Of course, among the legion of “Mordillo” products that were developed, the animated cartoon could not be missing. Since the 1970s, Mordillo collaborated with several studios to adapt his cartoons into animated shorts for television. In 1971 he worked together with Marcelo Ravoni, followed by Friedrich W. Heye a year later. Pilion Film and MS Films adapted his work for German television, while ParisAnimation Films and Fantome Animations broadcast them on French television. Between 1976 and 1981 the Slovenian artist Miki Muster and the German Manfred Schmidt made about 400 shorts which were presented at Cannes and bought by TV studios from more than 30 countries. These minute-long cartoons greatly expanded his worldwide fame. Other new series were developed in the last decades. Guillermo, a known terror of the producers, could appear in person at the studios to ensure that all animation was kept “on model”, correcting the animation drawings himself if he deemed it necessary.

Mordillo also published three classical children’s books without words: The Damp and Daffy Doings of a Daring Pirate Ship (1971), Crazy Cowboy (1972) and Crazy Crazy (1974). The wacky adventures of the pirate ship always remained Mordillo’s favorite story and, at the age of 80, he completely redrew it for a new book publication.

His final project was an animated feature film, Crazy Island. Produced by the Belgian cartoon studio Grid, German studio Wunderwerk and Chinese Nebula Group, the film centers around two islands. One is filled with humans, the other with animals. When both sink into the ocean, the humans and animals join the same ship in order to find another island.

The development of this project (which I have no idea if it will ever see the light of day) was a recurring topic of conversation in our final meetings with Guillermo. Two issues troubled him: the use of CGI to model his creatures and the imposition of dialogue on characters that up to that point had been strictly silent.

On the last of these visits, he showed me the series he was working on: a number of beautiful illustrations where Death and his Little White Man sought and avoided each other in a collection of melancholic pirouettes. Guillermo, always methodical and farsighted, had drawn up a very long list of questions he planned to ask God when he saw him. In spite of that, he declared himself an agnostic (I suppose mostly to forgive in advance the eventual discourtesy of having the interview cancelled at the last minute). But Mordillo’s Little White Man didn’t need words and Guillermo put it all in pictures. If the interview took place, I imagine him ceremonious, saluting cap in hand, before subjecting the Creator to an uncompromising questionnaire.

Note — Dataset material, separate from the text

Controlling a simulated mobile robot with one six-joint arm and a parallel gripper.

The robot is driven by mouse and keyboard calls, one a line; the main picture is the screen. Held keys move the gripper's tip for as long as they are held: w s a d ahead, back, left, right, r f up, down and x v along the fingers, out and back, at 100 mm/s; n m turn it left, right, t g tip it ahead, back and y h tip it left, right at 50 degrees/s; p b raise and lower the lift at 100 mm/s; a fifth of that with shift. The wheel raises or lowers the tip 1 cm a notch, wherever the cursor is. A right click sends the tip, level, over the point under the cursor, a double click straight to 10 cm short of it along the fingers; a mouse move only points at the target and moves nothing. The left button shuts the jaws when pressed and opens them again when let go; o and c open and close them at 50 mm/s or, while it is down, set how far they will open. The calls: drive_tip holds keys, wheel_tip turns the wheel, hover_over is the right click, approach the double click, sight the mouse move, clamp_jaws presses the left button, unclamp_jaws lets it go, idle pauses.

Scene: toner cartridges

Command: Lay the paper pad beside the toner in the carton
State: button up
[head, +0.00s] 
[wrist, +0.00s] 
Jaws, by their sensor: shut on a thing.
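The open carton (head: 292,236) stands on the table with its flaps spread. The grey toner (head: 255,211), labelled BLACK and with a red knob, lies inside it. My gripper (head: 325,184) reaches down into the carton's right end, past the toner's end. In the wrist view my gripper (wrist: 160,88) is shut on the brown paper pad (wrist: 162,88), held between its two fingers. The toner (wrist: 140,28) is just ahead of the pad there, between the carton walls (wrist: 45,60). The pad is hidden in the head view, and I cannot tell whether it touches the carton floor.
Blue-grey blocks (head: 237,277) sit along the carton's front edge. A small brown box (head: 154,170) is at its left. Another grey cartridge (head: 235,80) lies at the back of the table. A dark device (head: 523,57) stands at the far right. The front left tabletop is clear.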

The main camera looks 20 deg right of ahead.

Of course, our usual chatter of animation buffs never stopped or slowed its pace. In our last interview, I was just leaving when he said, forefinger raised by way of farewell, “Let’s see, who was the voice of Donald Duck?”

“Clarence Nash, sir,” I quacked.

9 Comments

  • I remember seeing Mordillo’s cartoons in German magazines in the 1970s. The signature feature of his characters was known as the “Knollennase”, which means “tuber nose”. (“Knollen” is also a short, squat beer bottle. In Australia we call them “stubbies”.) Of the samples you’ve provided here, I have to say I prefer Mordillo’s earlier work.

    I was surprised to learn that there was a branch of McCann Erickson in Lima, but I probably shouldn’t have been. After all, they had a studio in Australia, which in the 1950s had a population of comparable size to Peru, and both countries began broadcasting television around the same time. Bryce Courtenay, who later became Australia’s best-selling novelist, started out as a copywriter for McCann Erickson; for Mordillo as well, the agency was a springboard to greater things.

    • Yes, there are Mc Cann Eriksons in many places. Here in Buenos Aires we have one (or we had) and I had the pleasure of working for them once, althought I never met Mr. Mc Cann or even Mr. Erikson (if they were different persons)…

      • McCann died in 1962, Erickson in 1936. But I’m glad working at the agency was a pleasant experience for you.

  • Thanks for a delightful overview of a talented cartoonist; I particularly liked the gags with the elephant and the giraffe, and the football match, in the first YouTube video, both culminating in a well-executed visual punchline. If Mordillo was able to deliver his post-mortem questionnaire, I’m sure God found it captivating.

  • Dang, he was some artist. I’ve never heard of him before. An excellent post, Mr. Nine!

  • Wonderful article. I’m amused by the thought of Lima becoming a haven for animation. I do wonder how my life would’ve turned out if that were the truth.

    As for Trick or Tree, something about an utterly pedestrian cartoon that goes with a blackface gag in 1961 really justifies in my mind that “Yeah, I’m not sure Famous was a great place to grow your career.” Famous was quite capable of doing neat cartoons in this era (hell, like Jerry Beck, I’ll even defend Chew Chew Baby to an extent), but quite frankly, Mordillo made the right choice finding other horizons. May he rest in peace.

    • Well, it’s noteworthy that althought Mordillo did not develop a career in animation in Lima, stayed in the city at least four years working as illustrator. Another celebrated argentine cartoonist, Oski, had settled there in those years. It wasn’t an unusual destination. By the other hand, Peru had (and still has) great artists. Check out the incredible Malaga Grenet (who worked mainly in Argentina) and Alberto Vargas.

      • Duly noted. Thank you for the reply. 👍🏼

  • Quite prescient of Mordillo’s woodpecker in “Trick or Tree” to be reading the Woodstock Journal. Pretty rotten cartoon, though; no wonder he didn’t feel exactly inspired.